PMI — Private Mortgage Insurance
If your down payment is less than 20%, lenders typically require PMI. This adds roughly 0.5–1% of the loan balance per year (~$50–$100/month on a $200,000 loan) until you reach 20% equity. Once you hit 80% LTV, you can request PMI cancellation.
What's Not Included
This calculator shows principal and interest only. Your actual monthly payment will also include property taxes (0.5–2.5% of home value per year), homeowner's insurance (~$150/month), and potentially HOA fees.
Frequently Asked Questions
How is a monthly mortgage payment calculated?
Using the standard amortization formula: M = P[r(1+r)^n] / [(1+r)^n − 1], where P is the loan principal, r is the monthly interest rate (annual rate ÷ 12), and n is the number of monthly payments (years × 12).
Should I choose a 15-year or 30-year mortgage?
A 15-year mortgage builds equity faster and costs far less in total interest — typically 50–60% less than a 30-year — but payments are 30–45% higher. Choose 15-year if you can comfortably afford the payments.

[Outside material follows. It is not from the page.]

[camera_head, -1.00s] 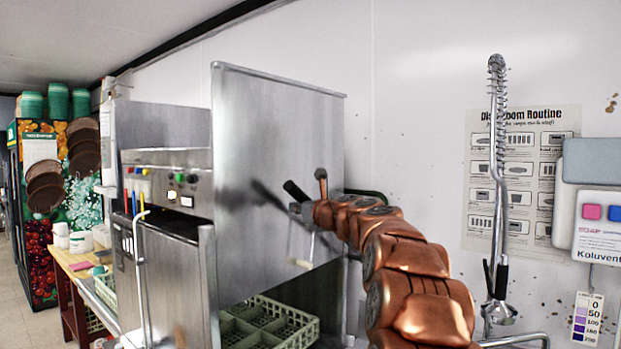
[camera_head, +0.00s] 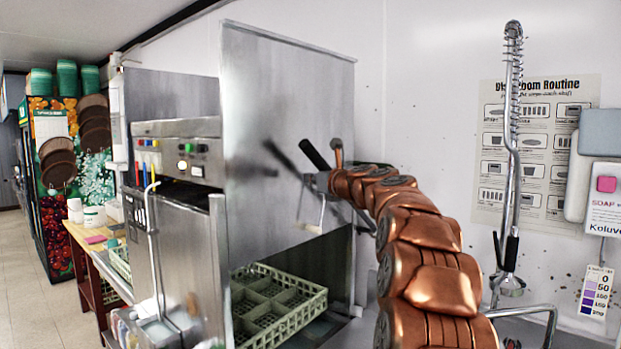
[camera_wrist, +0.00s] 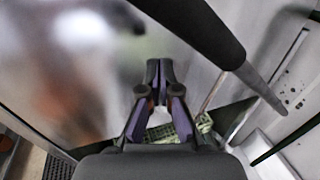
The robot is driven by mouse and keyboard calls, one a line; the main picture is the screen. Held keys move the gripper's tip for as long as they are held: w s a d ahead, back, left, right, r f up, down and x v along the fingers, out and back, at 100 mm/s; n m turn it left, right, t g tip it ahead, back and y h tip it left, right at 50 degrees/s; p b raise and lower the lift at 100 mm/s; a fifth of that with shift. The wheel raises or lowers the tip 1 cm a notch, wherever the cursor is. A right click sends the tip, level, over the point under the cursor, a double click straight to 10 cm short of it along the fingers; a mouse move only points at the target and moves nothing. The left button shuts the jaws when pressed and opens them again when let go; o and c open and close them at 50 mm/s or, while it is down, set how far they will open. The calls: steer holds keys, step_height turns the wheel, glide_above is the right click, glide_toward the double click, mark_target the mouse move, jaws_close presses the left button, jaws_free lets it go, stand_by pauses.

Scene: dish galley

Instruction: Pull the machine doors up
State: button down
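The machine door (camera_head: 275,110) is a large flat steel panel on the dish machine. It is up, with an open gap below its lower edge where a green rack (camera_head: 285,310) shows inside. A black bar handle (camera_head: 315,154) sticks out beside the door's face and crosses the upper right of the wrist view (camera_wrist: 205,30). My gripper (camera_head: 312,182) is at the handle, close to the door. In the wrist view my gripper's fingers (camera_wrist: 159,68) are together, beside the bar, with nothing visible between them. I cannot tell whether they touch the bar.
The control panel (camera_head: 178,160) stands left of the door. A spray hose (camera_head: 513,150) hangs on the right, by a poster (camera_head: 535,145) and a soap dispenser (camera_head: 607,200). A wooden table (camera_head: 82,240) stands at the left. Open floor (camera_head: 22,290) lies at far left.

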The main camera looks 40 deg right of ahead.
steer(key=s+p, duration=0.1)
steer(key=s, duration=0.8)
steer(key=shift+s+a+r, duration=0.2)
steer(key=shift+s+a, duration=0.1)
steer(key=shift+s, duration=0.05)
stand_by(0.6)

Choose 30-year if lower monthly payments give you important cash-flow flexibility or if you plan to invest the difference.
What is PMI and when can I remove it?
Private Mortgage Insurance (PMI) protects the lender if you default. It's required when your loan-to-value ratio exceeds 80% (i.e., down payment less than 20%). Under federal law (Homeowners Protection Act), PMI must be automatically cancelled when you reach 78% LTV based on the original amortization schedule. You can request cancellation at 80% LTV.

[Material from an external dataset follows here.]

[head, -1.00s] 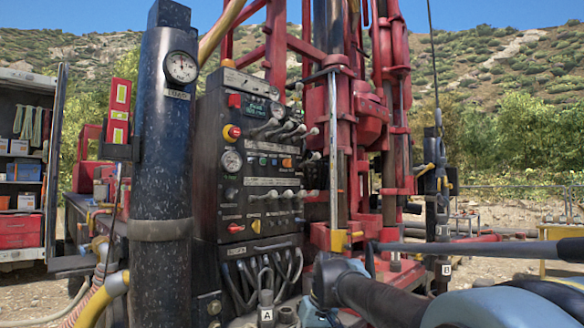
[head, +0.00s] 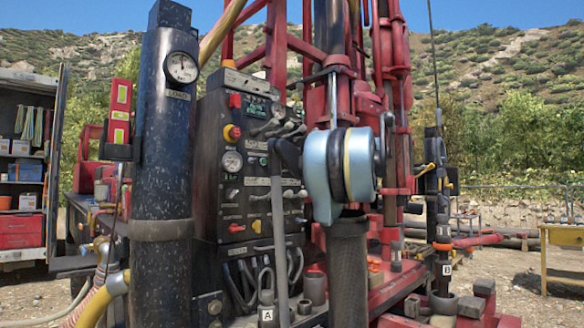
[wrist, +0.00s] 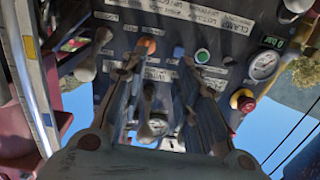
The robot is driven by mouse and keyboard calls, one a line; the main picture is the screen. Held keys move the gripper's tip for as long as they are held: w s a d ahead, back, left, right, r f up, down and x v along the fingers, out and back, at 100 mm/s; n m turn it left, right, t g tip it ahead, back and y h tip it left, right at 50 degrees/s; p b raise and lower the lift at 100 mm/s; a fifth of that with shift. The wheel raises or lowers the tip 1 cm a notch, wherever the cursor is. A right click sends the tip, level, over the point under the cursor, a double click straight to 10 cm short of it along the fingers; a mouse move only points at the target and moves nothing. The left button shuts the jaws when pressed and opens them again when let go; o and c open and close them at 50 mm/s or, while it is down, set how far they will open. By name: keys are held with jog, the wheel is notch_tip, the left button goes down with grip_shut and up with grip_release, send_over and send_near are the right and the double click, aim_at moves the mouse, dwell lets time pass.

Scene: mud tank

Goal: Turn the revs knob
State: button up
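The black control panel (head: 218,185) stands left of centre in the head view and fills the upper wrist view upside down. No label on it reads clearly as revs, so I cannot tell which control is the revs knob. An orange knob (wrist: 147,45) shows in the wrist view just beyond the left fingertip. A blue button (wrist: 178,52) and a green button (wrist: 202,57) sit right of it. My gripper (wrist: 166,82) is open, its fingers apart and pointing at the panel. In the head view my wrist hides the panel's right middle part.
Several levers with pale ball ends (wrist: 86,70) stick out close around my fingers. A red-and-yellow knob (wrist: 243,100) and a round gauge (wrist: 263,65) lie to the right. A dark cylinder with a load gauge (head: 182,67) stands left of the panel; the red rig mast (head: 397,100) rises right.

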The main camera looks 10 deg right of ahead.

What is an amortization schedule?
A month-by-month breakdown of every payment showing how much goes to interest vs. principal, and the remaining balance. At the start of a 30-year mortgage, roughly 80% of each payment is interest. By year 20, that ratio flips.
How much house can I afford?
The traditional guideline is that your monthly housing costs (mortgage + taxes + insurance) should not exceed 28% of your gross monthly income, and total debt should stay under 36% (the "28/36 rule"). At 6.8% interest, a 30-year loan of $360,000 costs ~$2,341/month P&I — meaning you'd want gross income of ~$8,375/month ($100,500/year) to qualify comfortably.

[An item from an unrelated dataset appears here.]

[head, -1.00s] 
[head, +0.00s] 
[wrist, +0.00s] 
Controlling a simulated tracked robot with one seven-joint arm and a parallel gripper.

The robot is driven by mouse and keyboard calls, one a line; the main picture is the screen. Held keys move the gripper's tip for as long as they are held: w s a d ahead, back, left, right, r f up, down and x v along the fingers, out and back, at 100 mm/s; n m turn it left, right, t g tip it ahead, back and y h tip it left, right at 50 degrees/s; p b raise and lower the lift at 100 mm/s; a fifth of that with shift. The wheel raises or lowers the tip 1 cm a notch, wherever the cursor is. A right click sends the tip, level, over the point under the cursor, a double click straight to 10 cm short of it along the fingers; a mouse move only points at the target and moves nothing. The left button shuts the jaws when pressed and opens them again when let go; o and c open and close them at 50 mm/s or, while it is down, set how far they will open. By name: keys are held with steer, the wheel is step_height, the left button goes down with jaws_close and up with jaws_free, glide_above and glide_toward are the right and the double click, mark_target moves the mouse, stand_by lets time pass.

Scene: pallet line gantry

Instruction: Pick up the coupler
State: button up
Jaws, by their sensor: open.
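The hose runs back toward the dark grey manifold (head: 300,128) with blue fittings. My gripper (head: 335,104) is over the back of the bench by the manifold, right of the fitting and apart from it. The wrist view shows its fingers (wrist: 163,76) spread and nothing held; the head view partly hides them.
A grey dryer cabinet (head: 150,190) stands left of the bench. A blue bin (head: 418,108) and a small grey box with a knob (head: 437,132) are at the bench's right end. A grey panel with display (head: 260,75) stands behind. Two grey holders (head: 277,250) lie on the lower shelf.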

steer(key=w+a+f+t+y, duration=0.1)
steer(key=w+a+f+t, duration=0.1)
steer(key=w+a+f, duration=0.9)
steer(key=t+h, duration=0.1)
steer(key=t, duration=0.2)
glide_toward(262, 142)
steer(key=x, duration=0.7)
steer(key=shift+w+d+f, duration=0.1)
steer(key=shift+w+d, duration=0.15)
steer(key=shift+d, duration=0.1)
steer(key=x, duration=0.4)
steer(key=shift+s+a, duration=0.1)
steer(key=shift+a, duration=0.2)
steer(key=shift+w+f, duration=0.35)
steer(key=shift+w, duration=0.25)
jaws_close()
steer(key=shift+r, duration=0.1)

Does paying extra principal save money?
Yes, significantly. On a $400,000 30-year loan at 6.8%, adding just $200/month to your payment saves over $68,000 in interest and pays off the loan 5 years early. Any extra payment goes directly to principal reduction, eliminating future interest on that amount.
Current Rates
| Product | Rate |
|---|---|
| 30-yr Fixed | 6.80% |
| 15-yr Fixed | 6.15% |
| 5/1 ARM | 6.10% |
| FHA 30-yr | 6.55% |
| VA 30-yr | 6.30% |
Rates are indicative. Check with lenders for current offers.